Amazon.com seems to have a goal of becoming the “search engine for anything you want to buy”, but is that really a good thing for their users? For those of you who don’t use Amazon regularly, in addition to the products they sell themselves their website lists items for sale by merchants other than Amazon (called Amazon Merchants), as well as used items available from individuals and merchants. All of those third party sellers have greatly expanded the product selection on Amazon.com, but it has also made the buying process on Amazon.com a lot more complex. Amazon.com became successful by providing the best overall buying experience on the Internet, but now that they are so dominant have they forgotten that?
As an example, I recently purchased this Schwinn Roadster Tricycle and the process took longer than it should have.
That's a sweet trike! I really want an adult-sized one of those, but I'll just have to dream about that for now.
That’s a pretty standard-looking product page. This item comes in three different colors and you can select each of them to flip between the different versions. The trike is also available via Amazon Prime
(which means free 2-day shipping for me) and is in stock. Nice! But maybe I’d like it in red.
The red version looks even cooler!
The red version is unfortunately not available from Amazon directly. The price is still pretty good but an Amazon Merchant likely has completely different shipping options. In this case, very different.

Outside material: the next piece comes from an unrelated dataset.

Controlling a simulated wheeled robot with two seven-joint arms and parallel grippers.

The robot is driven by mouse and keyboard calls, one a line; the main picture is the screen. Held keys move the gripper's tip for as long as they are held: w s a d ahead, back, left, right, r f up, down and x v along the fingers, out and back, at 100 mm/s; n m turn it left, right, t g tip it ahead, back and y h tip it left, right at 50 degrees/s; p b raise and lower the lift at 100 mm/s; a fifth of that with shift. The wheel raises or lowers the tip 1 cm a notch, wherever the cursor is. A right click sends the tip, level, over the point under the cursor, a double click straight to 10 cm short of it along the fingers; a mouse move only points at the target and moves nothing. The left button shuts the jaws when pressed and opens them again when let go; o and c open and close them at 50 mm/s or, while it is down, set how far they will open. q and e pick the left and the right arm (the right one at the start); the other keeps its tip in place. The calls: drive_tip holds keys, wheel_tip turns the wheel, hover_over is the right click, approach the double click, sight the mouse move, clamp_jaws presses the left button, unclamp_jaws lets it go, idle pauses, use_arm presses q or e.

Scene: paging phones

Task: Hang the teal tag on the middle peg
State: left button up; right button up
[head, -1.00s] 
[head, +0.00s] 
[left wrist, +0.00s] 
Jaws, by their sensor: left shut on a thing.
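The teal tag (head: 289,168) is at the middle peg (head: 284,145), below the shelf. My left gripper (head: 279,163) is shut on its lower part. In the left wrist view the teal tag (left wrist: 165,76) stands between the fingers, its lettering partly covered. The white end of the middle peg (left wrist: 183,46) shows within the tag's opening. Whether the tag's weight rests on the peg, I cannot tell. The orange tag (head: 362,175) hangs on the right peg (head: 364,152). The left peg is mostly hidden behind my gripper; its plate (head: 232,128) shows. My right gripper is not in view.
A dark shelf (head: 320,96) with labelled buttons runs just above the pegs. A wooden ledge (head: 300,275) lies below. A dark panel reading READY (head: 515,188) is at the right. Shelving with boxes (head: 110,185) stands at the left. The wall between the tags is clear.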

Buying Options for Schwinn Trike in Red
It’s $15.99 shipping for the default option Amazon presented, and the two other options listed are pretty radically different. Even people with pretty good mental math skills would have trouble doing that math to determine if $87.53 + $15.99 shipping is a better choice than $102.95 with free shipping (it’s not). That’s assuming you would know at a single glance that $93.85 + $21.00 shipping is worse than the other two options, but even that still takes a moment of thought. Also, all three of these options are priced significantly higher than the blue version of the trike sold directly by Amazon and you have no idea how long it might take you to receive the product from any of these third-party merchants. When purchasing an item online, any bit of friction can turn you off and there is enough complexity to this buying process that it would confuse most potential buyers. If you click on the little “10 new” link to show you all of the buying options, things can get even more confusing.
A few of the buying options on Amazon.com for a Schwinn Tricycle
Those are all ways to buy the tricycle brand-new. That last one is the cheapest option yet, but $55.00 shipping? Are Santa’s elves delivering it directly to my door personally??

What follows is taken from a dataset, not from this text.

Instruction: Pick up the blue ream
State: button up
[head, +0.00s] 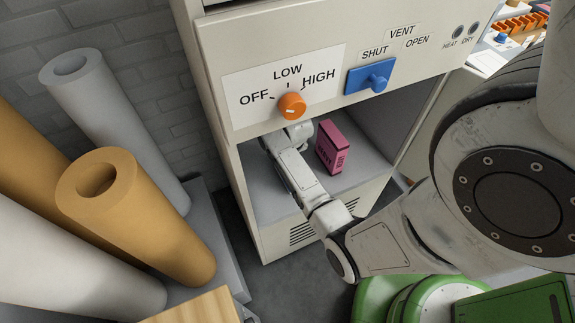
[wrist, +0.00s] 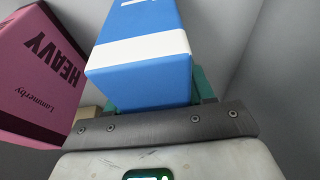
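The blue ream (wrist: 140,72), with a white band, stands close in front of my gripper (wrist: 155,100) in the wrist view. Teal finger parts show at its lower left and right edges, and the ream covers most of them. Whether the fingers press on it cannot be told. In the head view my gripper (head: 297,133) reaches into the cabinet opening, its tip partly hidden under the front panel. The blue ream is not visible there.
A pink ream marked HEAVY (head: 331,146) stands just right of my gripper in the cabinet (head: 225,130); it shows at left in the wrist view (wrist: 38,75). An orange knob (head: 292,106) and blue vent slider (head: 371,76) sit above. Large rolls (head: 130,215) stand left.

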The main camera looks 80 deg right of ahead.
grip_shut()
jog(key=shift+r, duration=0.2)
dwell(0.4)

Another item I searched for recently on Amazon.com provides an even crazier example. I needed to buy a replacement battery for a Hexbug Nano
and the battery is listed as an “LR44″. I think to myself, “No problem! Amazon will have it! They have everything!”, and I am not incorrect.
Wow, so many options! A 50-pack for 5 bucks??
That is only the first 9 results of 293 that come up when you search for “LR44 battery
” in the electronics section on Amazon.com (click the image to get a larger version that’s actually readable). There’s a huge range in pricing with a 3-pack for $4.24 and a 50-pack for $5.47 (with other seller options as low as $0.89 for 50). The 50-pack even has free shipping via Amazon Prime (Amazon handles the fulfillment for this merchant) and has 4-star rating.
That sounds pretty good! How could I go wrong with that? Clicking through to the reviews…
Hmm. Well, 26 out of the 50 batteries worked normally. That’s still a pretty good deal, but there’s more.
Even better! 50 exploding batteries for only 5 bucks!
I’m still a big fan of Amazon and I order an embarrassing amount of stuff from them, but I think these examples clearly show they need to do a better job of exercising quality control over their third-party merchant system. Problems like this really hurt the customer experience.